Medium term: Operator decomposition of weight matrices into the aQPU basis. Per-layer algebraic audit: for each transformer layer, what is the distribution of operator types, q-classes, and gate phases? Does this distribution correlate with known model behaviors (in-context learning, factual recall, reasoning)?

Longer term: Inference-time audit trails. Structural interpretability: can the algebraic decomposition identify which operators drive specific model capabilities? Governance-measurable inference: can the aperture and Hodge decomposition from the governance layer be applied to the inference trace itself?

The goal is not to replace neural network inference with algebraic computation.
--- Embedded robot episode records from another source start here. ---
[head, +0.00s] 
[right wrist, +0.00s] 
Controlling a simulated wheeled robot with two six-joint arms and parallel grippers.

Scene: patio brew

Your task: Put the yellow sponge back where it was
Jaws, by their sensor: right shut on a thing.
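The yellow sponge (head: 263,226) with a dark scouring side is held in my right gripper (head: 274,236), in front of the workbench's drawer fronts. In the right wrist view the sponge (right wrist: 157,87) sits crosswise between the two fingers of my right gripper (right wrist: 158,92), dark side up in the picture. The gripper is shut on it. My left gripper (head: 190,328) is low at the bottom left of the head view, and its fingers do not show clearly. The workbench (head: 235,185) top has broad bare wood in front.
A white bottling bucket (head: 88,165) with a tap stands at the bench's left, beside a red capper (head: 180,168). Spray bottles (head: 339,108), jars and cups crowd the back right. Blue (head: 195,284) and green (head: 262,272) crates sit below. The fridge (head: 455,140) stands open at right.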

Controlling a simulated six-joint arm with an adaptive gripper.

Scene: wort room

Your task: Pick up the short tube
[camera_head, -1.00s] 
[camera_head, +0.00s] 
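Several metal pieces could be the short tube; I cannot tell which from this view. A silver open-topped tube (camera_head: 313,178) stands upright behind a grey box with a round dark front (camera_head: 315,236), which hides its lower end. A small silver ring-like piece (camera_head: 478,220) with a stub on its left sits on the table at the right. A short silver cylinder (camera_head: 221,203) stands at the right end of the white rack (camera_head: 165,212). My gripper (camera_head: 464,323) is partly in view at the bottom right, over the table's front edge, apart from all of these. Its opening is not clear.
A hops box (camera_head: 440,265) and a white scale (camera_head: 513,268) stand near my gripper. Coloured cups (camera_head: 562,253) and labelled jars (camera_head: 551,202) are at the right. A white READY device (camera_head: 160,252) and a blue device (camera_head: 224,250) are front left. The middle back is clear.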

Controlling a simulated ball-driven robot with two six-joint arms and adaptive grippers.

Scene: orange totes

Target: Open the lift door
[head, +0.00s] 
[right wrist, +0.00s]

It is to make neural network inference run through an algebraic medium where every operation is decomposable, every step is replayable, and the structural properties of the computation are auditable by anyone with the byte ledger and the kernel specification.


Technical Notes

Build requirements. Any C11 compiler (GCC, Clang, MSVC). OpenCL SDK for GPU acceleration (optional). PyTorch for the Python bindings. The C library is built automatically on first import; no manual build step is needed.

Quantization precision. The bitplane engine uses n_bits-deep fixed-point quantization. At n_bits=16, typical max errors are ~1e-5 for random matrices and ~1e-6 for real model weights. The integer-native path (i32) has zero quantization error.

Bolmo compatibility. The bridge includes a ROPE patch for Bolmo's custom rotary embedding initialization. It loads models locally (no HuggingFace Hub download by default) and handles Bolmo's byte offset/fused-token vocabulary structure.

Autograd. The WHT custom op has a correct backward pass (WHT is self-inverse, so backward = forward). The embedding biases are standard PyTorch Embedding modules with standard autograd. The bitplane GEMV does not currently have autograd support; it is forward-only.

Thread safety. The C library uses process-global lookup tables initialized once (gyro_init). The OpenCL backend uses process-global runtime state. Both are safe for single-threaded use and for OpenMP-parallel batched GEMM. Multi-process use requires separate library instances.